Fetch Rewards Data Engineering ETL Application

Project Description

The Fetch Rewards Data Engineering ETL (Extract, Transform, Load) application is designed to read JSON data from an AWS SQS (Simple Queue Service) queue, perform data transformation to mask sensitive information, and then write the processed data to a PostgreSQL database. The application is developed using Python and utilizes several libraries and tools to efficiently handle the data pipeline.

Tech Stack Used

  1. Programming Language: Python
  2. Libraries: psycopg2, boto3, awscli-local
  3. Database: PostgreSQL

Infrastructure Required.

  1. Docker: Containerization and deployment
  2. Docker Compose: Defining multi-container environment
  3. Localstack: Emulating local AWS services (SQS)
  4. PostgreSQL: Storing transformed data

Functional Flow

1. The aws module interacts with the localstack-based SQS service to read JSON data representing user login behavior.
2. Data is fetched from the SQS queue, and sensitive fields like device_id and ip are masked to protect user privacy while still allowing duplicate identification.
3. The transformed data is then passed to the database module, which utilizes psycopg2 to interact with the PostgreSQL database.
4. If the user_logins table does not exist, the database module creates the table based on the provided DDL (Data Definition Language).
5. The transformed records are inserted into the user_logins table within the PostgreSQL database.

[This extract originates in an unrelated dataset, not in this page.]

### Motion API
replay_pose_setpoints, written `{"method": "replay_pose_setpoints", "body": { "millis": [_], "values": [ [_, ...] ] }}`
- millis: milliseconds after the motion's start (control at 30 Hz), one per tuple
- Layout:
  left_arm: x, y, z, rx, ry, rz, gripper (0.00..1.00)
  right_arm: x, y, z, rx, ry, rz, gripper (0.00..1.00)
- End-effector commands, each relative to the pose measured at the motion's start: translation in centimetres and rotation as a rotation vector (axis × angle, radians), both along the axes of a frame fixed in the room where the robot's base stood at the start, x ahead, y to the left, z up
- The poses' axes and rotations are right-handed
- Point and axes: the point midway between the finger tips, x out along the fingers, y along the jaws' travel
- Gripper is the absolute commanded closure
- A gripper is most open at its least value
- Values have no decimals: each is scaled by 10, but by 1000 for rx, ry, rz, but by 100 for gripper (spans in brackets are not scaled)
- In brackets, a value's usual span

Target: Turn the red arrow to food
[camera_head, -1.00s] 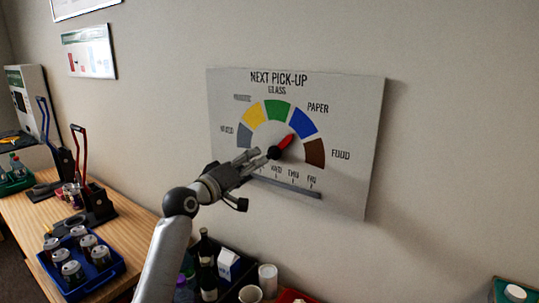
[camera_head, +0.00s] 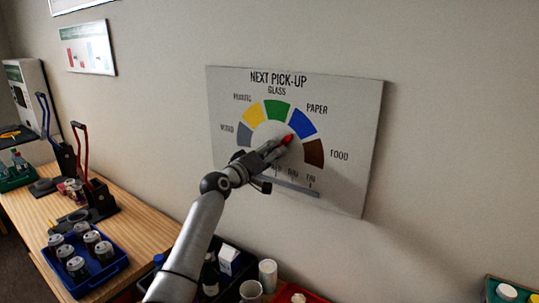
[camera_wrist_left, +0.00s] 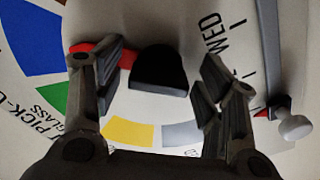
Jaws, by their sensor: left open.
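The pick-up board (camera_head: 355,110) hangs on the wall with a dial of coloured segments. The brown food segment (camera_head: 314,152) is at the dial's right, below the blue paper segment (camera_head: 303,124). The red arrow (camera_head: 287,138) points up and right, toward the lower part of blue. My left gripper (camera_head: 272,148) is at the dial's centre and hides part of the arrow. In the left wrist view it is open, with the black hub (camera_wrist_left: 160,70) between its fingers. One finger overlaps the red arrow (camera_wrist_left: 128,56); contact cannot be told. My right gripper is out of view.
A day slider bar (camera_head: 290,187) runs below the dial; its pale knob (camera_wrist_left: 296,127) shows in the left wrist view. The wooden table (camera_head: 135,235) carries a blue tray (camera_head: 100,283) of cans. The wall right of the board is clear.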

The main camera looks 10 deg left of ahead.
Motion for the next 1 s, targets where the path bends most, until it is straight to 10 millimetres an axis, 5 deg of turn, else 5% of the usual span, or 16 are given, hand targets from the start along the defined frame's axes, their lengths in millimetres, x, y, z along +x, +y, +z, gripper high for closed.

Step 1: Clone the repository

git clone https://github.com/ShubhamGupta19/ETL-SQS-to-Postgres-Fetch.git

Step 2- Create a conda environment after opening the repository

conda create -n fetch python=3.7.6 -y
conda activate fetch

Step 3 - Install the requirements

pip install -r requirements.txt

Step 4 - Insert Values in the config.py file

# Configuration settings
SQS_QUEUE_NAME = #######
DB_HOST = 'localhost'
DB_PORT = '5432'
DB_NAME = 'postgres'
DB_USER = #######
DB_PASSWORD = ######

Step 5. - Launch the application along with localstack and PostgreSQL containers

docker-compose up -d

Step 6. - Run the ETL Script

python main.py

Step 7. Testing Local Access

To retrieve a message from the queue, utilize the awslocal tool:

awslocal sqs receive-message --queue-url http://localhost:4566/000000000000/login-queue

To establish a connection with the PostgreSQL database and confirm the table's existence, execute the following command:

psql -d postgres -U postgres -p 5432 -h localhost -W

Afterward, run the subsequent SQL command:

  SELECT * FROM user_logins;

Directory Structure

FetchApp/
├── aws/
│   ├── __init__.py                # Package for AWS related functions and utilities
│   ├── sqs.py                     # Module for reading data from AWS SQS Queue
├── database/
│   ├── __init__.py                # Package for database related functions and utilities
│   ├── postgres.py                # Module for writing data to PostgreSQL database
├── utils/
│   ├── __init__.py                # Package for general utility functions
│   └── pii_masking.py             # Module containing functions for PII masking
├── config.py                      # Configuration file with database and AWS settings
├── docker-compose.yml             # Docker Compose configuration for running test environment
├── Dockerfile                     # Dockerfile for building the application image
├── requirements.txt               # List of Python dependencies
└── main.py                        # Main script to execute the ETL process

Next Steps

If additional time were available, the project could be expanded with the following improvements:

1. Implementing a more robust error handling mechanism for handling exceptions during data processing and database interactions.
2. Enhancing data validation to ensure the correctness of input JSON data.
3. Scaling the application for larger datasets by optimizing data processing and introducing parallel processing techniques.
4. Implementing a more secure method for storing database credentials and AWS access keys, such as using environment variables or configuration files.
5. Writing testing files for each and every module.

Deployment and Production-Ready Considerations:

1. For production deployment, the application can be containerized and orchestrated using Kubernetes for efficient scaling and management.
2. Additional monitoring and alerting systems can be implemented to track application health and performance.
3. An infrastructure-as-code (IaC) approach using tools like Terraform can be adopted for automating the setup of AWS resources in a production environment.
4. The application can be further optimized for handling high-volume data and processing real-time data streams.

Assumptions

1. The provided data in the SQS queue follows a specific JSON schema and contains the necessary fields for processing.
2. The PostgreSQL database credentials are accessible and correct for establishing a connection.
3. Localstack simulates the AWS SQS service adequately for local testing and development.